Ausgabe 03/15 -

„Nur wer selbst eine stabile Basis hat, kann andere gut führen“

Der Sportpsychologe Jan Mayer erklärt, wie Unternehmer von ihrer Arbeit profitieren können, dass Führung bei sich selbst beginnt und dass auch Mitarbeiter Führungsaufgaben haben. Und er sagt, ob Erfolg glücklich macht.

Herr Mayer, im Titelthema dieses Magazins geht es um Glück und was glücklich macht. Macht Erfolg glücklich?

Jan Mayer: Wenn Erfolg bedeutet, dass ich meine eigenen Wünsche und Ziele verwirkliche, kann das glücklich machen. Zumindest kurzfristig. Wenn ich aber nur wegen Prämien oder anderen Menschen zuliebe den Erfolg suche, macht das auf Dauer sicher nicht glücklich.

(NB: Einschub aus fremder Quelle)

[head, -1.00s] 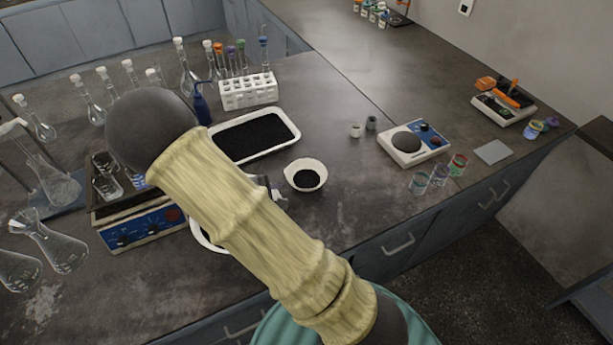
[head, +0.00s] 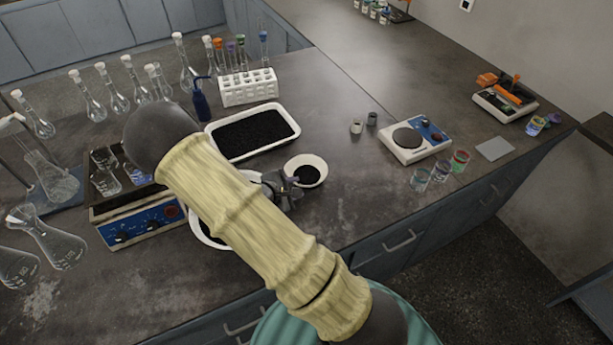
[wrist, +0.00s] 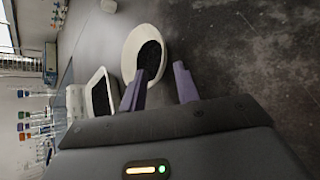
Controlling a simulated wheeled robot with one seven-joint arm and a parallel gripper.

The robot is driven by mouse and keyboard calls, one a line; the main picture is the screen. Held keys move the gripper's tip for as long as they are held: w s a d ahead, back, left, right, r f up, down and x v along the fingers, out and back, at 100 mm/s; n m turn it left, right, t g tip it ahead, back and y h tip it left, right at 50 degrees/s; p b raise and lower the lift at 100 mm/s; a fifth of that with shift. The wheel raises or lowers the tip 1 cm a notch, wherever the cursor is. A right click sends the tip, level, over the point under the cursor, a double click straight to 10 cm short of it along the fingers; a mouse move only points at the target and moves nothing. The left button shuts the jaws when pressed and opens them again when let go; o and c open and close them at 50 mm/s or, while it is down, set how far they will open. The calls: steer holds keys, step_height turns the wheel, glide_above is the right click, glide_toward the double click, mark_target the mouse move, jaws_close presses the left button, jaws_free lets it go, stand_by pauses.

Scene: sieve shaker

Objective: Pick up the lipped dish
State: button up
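The small white round dish (head: 321,163) holds dark grains and stands on the bench, right of the black-filled tray; I take it as the lipped dish. It also shows in the wrist view (wrist: 131,42). My gripper (head: 293,183) is at its left near side in the head view. In the wrist view my gripper (wrist: 160,78) is open, with its two purple fingers apart. One finger overlaps the dish's grains in the picture and the other lies just outside its rim. I cannot tell whether either touches it.
A white tray of black grains (head: 296,124) lies close behind. A larger white round dish (head: 196,228) is partly hidden by my arm. A blue-fronted shaker (head: 150,222) and glass flasks stand left.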

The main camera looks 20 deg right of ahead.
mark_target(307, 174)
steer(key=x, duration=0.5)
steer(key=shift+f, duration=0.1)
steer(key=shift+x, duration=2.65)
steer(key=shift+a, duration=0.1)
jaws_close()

Inwieweit kann man Erfolg erzwingen, und wie viel Glück braucht es dazu?
Jan Mayer: Durch systematisches und akribisches Vorbereiten versucht man – zumindest auf Top-Niveau –, den Faktor Glück zu minimieren. Dadurch werden sich meine Erfolgswahrscheinlichkeiten deutlich verbessern. Trotzdem gibt es keine Garantie, und auch bei einer sehr guten Ausgangsposition kann es trotzdem passieren, dass der Erfolg ausbleibt. Das macht aber den Sport auch so attraktiv für Zuschauer.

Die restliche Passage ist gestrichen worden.